My art ideas usually come to me in a sudden jolt, like a revelation – the solution to a problem I didn’t quite understand was a problem. They arrive as if they had been gestating in secret and only now were emerging fully formed. I can remember that I already felt a strange calm the moment I thought: I have to make portraits out of my father’s and out of Stefan’s ashes. Of course I didn’t have their actual ashes – in Germany ashes must be buried – so I was forced to use a substitute. Nevertheless, making the portraits was both comforting and energizing in itself – I felt that it was in some way a shamanic act – and once they existed, I lived with them as if my father and Stefan themselves were there with me. I cried and I screamed at them and explained myself and talked to them and listened, and soon their ethereal presence melded into my life: my connection to the people I loved was no longer broken by death.
Since then, I have made quite a few portraits for others out of the real ashes of the deceased, for people who were suffering much as I had been or in any number of other ways, and they, too, have experienced a deep solace in communion with these potent images of their loved ones. They often tell me that having them in their lives in this way has been transformative. Some say it was not the “closure” that they had imagined they wanted, but a re-opening, or a sense of continuity that has been extremely important to them; others describe their relation to the portraits as what they imagine holy relics must have meant to the ancient Christians, a powerful, ineffable, and irreducible presence.
In Icons in Ash I want to reintegrate life and death: to touch death, work with death, to be an artist of and for death, to let it speak in its mundanity, its grandeur, its familiarity and its mystery, its uniqueness and its universality, to redeem it from oblivion, to give it its own life again. For me, this is a fundamental act of reconciliation. Though it may be commonplace to say that in the modern era we have isolated or banished death from our lives, that we cannot bear to look it in the face, as if we are embarrassed by it, the simple fact of grief makes it obvious that a different relationship is not only possible, but that it is necessary. Judith Butler observes that the phenomenon of mourning tells us that death is inherently social. If we want to be able to understand and to live with it, we have to reintegrate it into our social being. We have to remain connected to the dead and with what they have meant and still mean to us.

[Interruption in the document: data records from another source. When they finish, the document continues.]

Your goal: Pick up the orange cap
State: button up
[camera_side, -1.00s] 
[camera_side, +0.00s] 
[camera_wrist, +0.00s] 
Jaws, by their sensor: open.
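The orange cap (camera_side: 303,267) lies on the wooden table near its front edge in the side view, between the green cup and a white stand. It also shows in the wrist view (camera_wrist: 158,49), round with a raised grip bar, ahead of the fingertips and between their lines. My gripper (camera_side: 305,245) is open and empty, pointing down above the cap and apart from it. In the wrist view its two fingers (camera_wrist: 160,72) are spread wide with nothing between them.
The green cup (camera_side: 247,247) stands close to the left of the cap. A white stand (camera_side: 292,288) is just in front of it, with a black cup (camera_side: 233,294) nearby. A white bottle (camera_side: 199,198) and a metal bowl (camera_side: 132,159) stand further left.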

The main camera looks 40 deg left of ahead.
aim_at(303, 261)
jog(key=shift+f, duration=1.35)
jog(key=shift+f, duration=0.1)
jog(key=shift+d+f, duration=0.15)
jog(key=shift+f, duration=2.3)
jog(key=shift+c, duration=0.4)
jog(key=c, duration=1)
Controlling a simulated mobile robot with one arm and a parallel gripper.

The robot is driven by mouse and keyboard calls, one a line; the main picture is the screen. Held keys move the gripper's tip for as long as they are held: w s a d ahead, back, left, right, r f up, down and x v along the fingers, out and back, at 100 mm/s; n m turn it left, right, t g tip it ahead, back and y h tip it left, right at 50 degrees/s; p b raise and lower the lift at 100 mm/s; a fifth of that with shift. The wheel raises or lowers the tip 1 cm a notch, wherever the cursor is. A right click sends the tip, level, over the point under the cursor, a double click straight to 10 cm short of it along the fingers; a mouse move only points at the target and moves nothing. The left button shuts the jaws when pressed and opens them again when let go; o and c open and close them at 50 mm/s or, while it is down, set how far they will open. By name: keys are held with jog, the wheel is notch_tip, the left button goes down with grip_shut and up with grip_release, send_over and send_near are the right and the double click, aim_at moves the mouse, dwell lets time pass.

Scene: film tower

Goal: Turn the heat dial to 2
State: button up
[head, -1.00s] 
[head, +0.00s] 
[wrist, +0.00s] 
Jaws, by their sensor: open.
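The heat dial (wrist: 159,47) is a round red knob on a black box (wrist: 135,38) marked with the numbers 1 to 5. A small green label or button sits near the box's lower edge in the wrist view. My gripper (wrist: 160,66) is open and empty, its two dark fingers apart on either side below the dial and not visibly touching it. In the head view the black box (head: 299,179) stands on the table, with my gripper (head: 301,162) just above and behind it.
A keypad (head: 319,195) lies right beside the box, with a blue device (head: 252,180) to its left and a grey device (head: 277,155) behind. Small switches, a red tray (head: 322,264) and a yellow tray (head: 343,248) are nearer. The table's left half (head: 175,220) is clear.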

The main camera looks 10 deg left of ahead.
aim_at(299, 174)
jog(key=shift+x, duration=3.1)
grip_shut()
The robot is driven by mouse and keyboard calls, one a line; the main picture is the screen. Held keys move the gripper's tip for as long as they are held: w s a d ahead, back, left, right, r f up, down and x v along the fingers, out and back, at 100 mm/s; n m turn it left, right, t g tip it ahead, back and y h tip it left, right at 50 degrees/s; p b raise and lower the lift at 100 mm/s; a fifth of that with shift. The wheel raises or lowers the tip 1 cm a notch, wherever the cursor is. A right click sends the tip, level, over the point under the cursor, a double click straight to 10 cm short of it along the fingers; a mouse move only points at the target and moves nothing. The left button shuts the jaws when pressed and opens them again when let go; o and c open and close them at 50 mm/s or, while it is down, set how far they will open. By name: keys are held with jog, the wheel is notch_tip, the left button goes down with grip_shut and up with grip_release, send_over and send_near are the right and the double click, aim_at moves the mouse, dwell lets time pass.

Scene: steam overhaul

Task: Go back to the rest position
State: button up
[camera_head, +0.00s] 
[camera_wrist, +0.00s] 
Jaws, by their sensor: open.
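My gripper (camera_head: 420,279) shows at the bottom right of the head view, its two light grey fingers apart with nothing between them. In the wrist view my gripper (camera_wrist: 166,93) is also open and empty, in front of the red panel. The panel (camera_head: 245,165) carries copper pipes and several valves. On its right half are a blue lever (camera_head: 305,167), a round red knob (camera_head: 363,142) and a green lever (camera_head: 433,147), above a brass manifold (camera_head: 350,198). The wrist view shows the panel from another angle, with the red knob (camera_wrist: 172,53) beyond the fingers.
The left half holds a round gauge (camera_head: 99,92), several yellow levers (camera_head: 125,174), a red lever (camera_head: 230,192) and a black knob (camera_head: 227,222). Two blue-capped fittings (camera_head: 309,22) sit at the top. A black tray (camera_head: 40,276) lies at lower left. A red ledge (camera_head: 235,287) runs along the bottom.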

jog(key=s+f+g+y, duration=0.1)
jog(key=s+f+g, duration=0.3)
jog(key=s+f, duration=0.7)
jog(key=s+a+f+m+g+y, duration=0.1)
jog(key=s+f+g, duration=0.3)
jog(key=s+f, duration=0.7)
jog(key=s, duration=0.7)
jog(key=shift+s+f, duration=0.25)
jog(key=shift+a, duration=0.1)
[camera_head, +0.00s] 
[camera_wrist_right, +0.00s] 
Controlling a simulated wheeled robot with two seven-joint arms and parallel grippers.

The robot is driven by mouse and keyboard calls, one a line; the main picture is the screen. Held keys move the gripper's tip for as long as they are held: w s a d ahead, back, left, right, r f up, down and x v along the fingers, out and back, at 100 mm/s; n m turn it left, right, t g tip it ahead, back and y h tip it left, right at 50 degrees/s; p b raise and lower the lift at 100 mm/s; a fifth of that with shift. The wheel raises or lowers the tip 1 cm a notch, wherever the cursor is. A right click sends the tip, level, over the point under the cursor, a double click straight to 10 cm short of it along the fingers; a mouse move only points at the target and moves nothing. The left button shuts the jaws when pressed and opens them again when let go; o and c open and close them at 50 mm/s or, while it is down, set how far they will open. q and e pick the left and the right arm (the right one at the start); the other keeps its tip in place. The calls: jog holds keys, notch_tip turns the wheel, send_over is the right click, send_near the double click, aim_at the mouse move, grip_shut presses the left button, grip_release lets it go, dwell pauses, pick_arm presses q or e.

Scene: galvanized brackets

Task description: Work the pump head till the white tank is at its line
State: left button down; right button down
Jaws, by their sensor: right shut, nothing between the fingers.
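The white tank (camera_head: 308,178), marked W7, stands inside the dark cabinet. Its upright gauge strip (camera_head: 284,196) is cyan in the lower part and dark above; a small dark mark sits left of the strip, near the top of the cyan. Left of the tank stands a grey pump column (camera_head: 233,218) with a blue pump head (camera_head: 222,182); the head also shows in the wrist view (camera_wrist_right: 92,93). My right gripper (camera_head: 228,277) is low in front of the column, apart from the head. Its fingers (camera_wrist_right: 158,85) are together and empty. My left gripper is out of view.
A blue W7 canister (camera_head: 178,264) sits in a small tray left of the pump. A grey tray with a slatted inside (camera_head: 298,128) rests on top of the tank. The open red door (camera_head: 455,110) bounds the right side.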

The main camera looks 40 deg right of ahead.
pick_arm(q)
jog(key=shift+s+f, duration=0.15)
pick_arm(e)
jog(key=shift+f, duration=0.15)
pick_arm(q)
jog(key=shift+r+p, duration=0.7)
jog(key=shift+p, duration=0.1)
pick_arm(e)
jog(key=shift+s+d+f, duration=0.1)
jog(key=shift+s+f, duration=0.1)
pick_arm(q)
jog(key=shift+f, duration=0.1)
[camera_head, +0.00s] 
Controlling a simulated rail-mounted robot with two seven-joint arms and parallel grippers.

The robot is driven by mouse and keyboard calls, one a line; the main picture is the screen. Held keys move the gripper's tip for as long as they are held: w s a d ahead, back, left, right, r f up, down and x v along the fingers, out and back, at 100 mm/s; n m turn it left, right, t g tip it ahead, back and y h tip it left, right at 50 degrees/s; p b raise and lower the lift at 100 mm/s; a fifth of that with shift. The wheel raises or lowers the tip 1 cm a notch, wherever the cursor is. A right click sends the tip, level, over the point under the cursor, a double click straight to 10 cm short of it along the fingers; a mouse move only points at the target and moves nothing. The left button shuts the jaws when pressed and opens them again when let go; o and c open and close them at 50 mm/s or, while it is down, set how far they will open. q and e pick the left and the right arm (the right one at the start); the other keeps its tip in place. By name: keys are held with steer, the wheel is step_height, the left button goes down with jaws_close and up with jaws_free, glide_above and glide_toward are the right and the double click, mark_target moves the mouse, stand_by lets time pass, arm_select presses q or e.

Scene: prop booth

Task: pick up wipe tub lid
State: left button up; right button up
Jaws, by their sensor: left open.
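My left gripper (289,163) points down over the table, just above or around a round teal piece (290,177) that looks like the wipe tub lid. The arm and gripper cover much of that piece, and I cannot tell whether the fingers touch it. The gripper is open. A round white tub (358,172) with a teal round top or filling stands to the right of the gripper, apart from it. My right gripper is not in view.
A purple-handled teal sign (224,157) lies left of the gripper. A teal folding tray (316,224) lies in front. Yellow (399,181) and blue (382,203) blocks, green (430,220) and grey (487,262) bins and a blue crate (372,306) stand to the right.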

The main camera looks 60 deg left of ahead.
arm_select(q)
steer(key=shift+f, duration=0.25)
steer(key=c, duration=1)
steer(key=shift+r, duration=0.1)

Banal and unworldly at the same time, let’s say tenuous, or maybe ghostly, the power of these deceptively ordinary images comes from something beyond their appearance, though that is still quite relevant to their effect, and they look the way they do for profound internal reasons. I would like to say that it comes from their substance, in a quasi-scholastic sense of the word, a notion that late modernist painting acknowledged in its own way in insisting that its images were in fact “just paint.” My images, instead, undermine this always somehow artificial-seeming and folksy ethic in being the thing they represent. The fact that you are actually looking at that person, that person who no longer exists in our usual way of thinking, achieves something that portraiture has never succeeded in doing, though this was always its impossible ideal, supplanted by the notion that “art” somehow shows the “true” person in a way that he or she could never appear in life. Our feeling that the portrait has always held a secret is embedded in the quasi-Platonic truth that the greatest of them transcends by an ineffable sorcery not only the moment, but every moment, that they are their subject: We say, “It’s you,” when the portraitist succeeds in conveying the essence of the person. But even with the advent of the pure image, with the development of the photograph, which much more so than the painted portrait is always a relic from the past and hence in a profound sense a memento mori, the image is no more than a shade, for the person depicted has already ceased to exist before the image even comes to be. In looking at vast numbers of photographic portraits, we see what is common more than what is individual. They blend into a sort of typical human being, and show us the consanguinity of the race, its common legacy and its common fate rather than its incalculable specificity. We see emptiness; we see death. If they hold a secret, it is this absence, this loss.
My portraits, by contrast genuinely embody a secret: the secret truth of life. Not that we die, not that life is merely the unfolding of death, or that in death nothing remains, but that death is the relationship in which we stand or will stand to everything that is important to us, a relationship of memory, of transformation, of reintegration, and of art, which are in fact the only modes of immortality that we know. Death is our secret, and the way we keep it, the way we are true to it, is art. Art is always created from ashes, from the ashes of our experience, of who we once were, which becomes lifeless, forgotten, anonymous, or futile, only if we fail to make something of it, to tend it, to care about it, to remember. It reminds us that death is a very particular relationship among us, that it is ours, that we are the keepers of life for the dead and of the dead for life. We each have our particular responsibility to it, and only by abdicating that responsibility does death become the sullen and intractable force as which we tend to see it today.
In these small, modest images, with which I have now lived for years, images that do not merely represent but which are their subjects, I have experienced an effect similar to what I have sometimes felt in small, dim Russian churches in the presence of subtly radiant icons, the uncanny experience that we are not alone, that our truth is a simplicity that we rarely encounter. The icon is a peculiar object. Although it does not subscribe to what we normally think of as an aesthetic, it nevertheless projects a power that even the greatest artworks seldom achieve. And I think in this respect it is similar to these portraits in ash: It does not so much try to imitate something or to point beyond what it is; as to actually be something, not merely to represent it, and that means to be essentially particular. The “veronica,” the “true image” – of course the fusion already shows that this is a paradox that will not be resolved – on the Shroud of Turin, to give an extreme and obviously problematic example, bears the trace of the actual presence of its subject. The contact that it embodies mysteriously persists. We remain within the charged field of a lost presence. In these Icons in Ash, our relationship, the profound, ineffable contact we have had with the dead, persists: and their life persists in us. This is the mystery that I wish to share.